## WHAT TO DO
All the data must come back unchanged, except that pictures are left out.

** START OF DATASET SECTION **

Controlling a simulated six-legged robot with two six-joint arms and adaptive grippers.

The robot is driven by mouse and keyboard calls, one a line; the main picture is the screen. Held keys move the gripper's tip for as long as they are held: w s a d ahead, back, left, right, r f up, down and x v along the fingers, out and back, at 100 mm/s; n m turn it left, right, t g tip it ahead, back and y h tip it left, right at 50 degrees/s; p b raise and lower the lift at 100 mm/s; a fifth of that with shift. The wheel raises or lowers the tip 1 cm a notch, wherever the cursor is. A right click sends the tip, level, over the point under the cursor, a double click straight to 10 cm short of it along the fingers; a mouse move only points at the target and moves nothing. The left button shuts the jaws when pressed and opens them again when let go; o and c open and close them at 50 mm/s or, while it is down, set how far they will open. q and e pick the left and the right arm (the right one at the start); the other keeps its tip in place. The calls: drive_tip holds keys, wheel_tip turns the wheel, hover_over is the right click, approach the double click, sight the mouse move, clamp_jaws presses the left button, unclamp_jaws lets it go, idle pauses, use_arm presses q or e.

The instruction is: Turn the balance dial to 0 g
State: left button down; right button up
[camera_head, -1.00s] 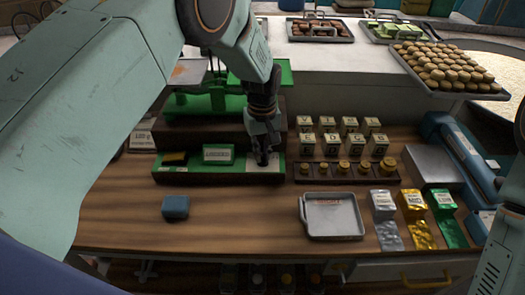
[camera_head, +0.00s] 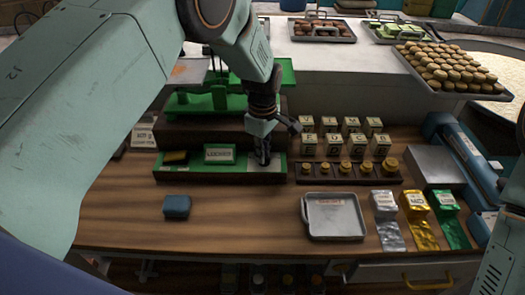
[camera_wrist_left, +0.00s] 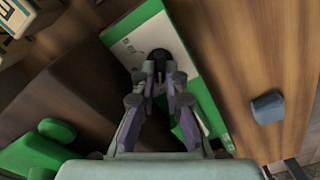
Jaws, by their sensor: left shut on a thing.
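The green balance (camera_head: 200,103) stands at the back left of the table, partly behind my left arm. In front of it is a long green base panel (camera_head: 205,174) with a sign reading "LOCKED" (camera_head: 219,153). My left gripper (camera_head: 262,158) points down at the panel's right end, with its fingers closed there. In the left wrist view the fingertips (camera_wrist_left: 159,80) are shut around a small dark dial (camera_wrist_left: 159,58) on a white plate (camera_wrist_left: 130,45). The dial is mostly hidden by the fingers, and its reading is too small to tell. My right gripper does not show.
A blue block (camera_head: 177,206) lies in front of the panel. Lettered boxes (camera_head: 340,142) and a rack of brass weights (camera_head: 345,172) stand to the right. A metal tray (camera_head: 335,217) and foil bags (camera_head: 415,205) lie nearer the front. Bare wood surrounds the blue block.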

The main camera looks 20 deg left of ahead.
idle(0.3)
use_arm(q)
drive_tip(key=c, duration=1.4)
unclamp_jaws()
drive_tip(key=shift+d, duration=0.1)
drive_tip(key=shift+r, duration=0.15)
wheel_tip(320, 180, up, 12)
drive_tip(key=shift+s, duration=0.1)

** END OF DATASET SECTION **

## RESULT
Controlling a simulated six-legged robot with two six-joint arms and adaptive grippers.

The robot is driven by mouse and keyboard calls, one a line; the main picture is the screen. Held keys move the gripper's tip for as long as they are held: w s a d ahead, back, left, right, r f up, down and x v along the fingers, out and back, at 100 mm/s; n m turn it left, right, t g tip it ahead, back and y h tip it left, right at 50 degrees/s; p b raise and lower the lift at 100 mm/s; a fifth of that with shift. The wheel raises or lowers the tip 1 cm a notch, wherever the cursor is. A right click sends the tip, level, over the point under the cursor, a double click straight to 10 cm short of it along the fingers; a mouse move only points at the target and moves nothing. The left button shuts the jaws when pressed and opens them again when let go; o and c open and close them at 50 mm/s or, while it is down, set how far they will open. q and e pick the left and the right arm (the right one at the start); the other keeps its tip in place. The calls: drive_tip holds keys, wheel_tip turns the wheel, hover_over is the right click, approach the double click, sight the mouse move, clamp_jaws presses the left button, unclamp_jaws lets it go, idle pauses, use_arm presses q or e.

The instruction is: Turn the balance dial to 0 g
State: left button down; right button up
[camera_head, -1.00s] 
[camera_head, +0.00s] 
[camera_wrist_left, +0.00s] 
Jaws, by their sensor: left shut on a thing.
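The green balance (camera_head: 200,103) stands at the back left of the table, partly behind my left arm. In front of it is a long green base panel (camera_head: 205,174) with a sign reading "LOCKED" (camera_head: 219,153). My left gripper (camera_head: 262,158) points down at the panel's right end, with its fingers closed there. In the left wrist view the fingertips (camera_wrist_left: 159,80) are shut around a small dark dial (camera_wrist_left: 159,58) on a white plate (camera_wrist_left: 130,45). The dial is mostly hidden by the fingers, and its reading is too small to tell. My right gripper does not show.
A blue block (camera_head: 177,206) lies in front of the panel. Lettered boxes (camera_head: 340,142) and a rack of brass weights (camera_head: 345,172) stand to the right. A metal tray (camera_head: 335,217) and foil bags (camera_head: 415,205) lie nearer the front. Bare wood surrounds the blue block.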

The main camera looks 20 deg left of ahead.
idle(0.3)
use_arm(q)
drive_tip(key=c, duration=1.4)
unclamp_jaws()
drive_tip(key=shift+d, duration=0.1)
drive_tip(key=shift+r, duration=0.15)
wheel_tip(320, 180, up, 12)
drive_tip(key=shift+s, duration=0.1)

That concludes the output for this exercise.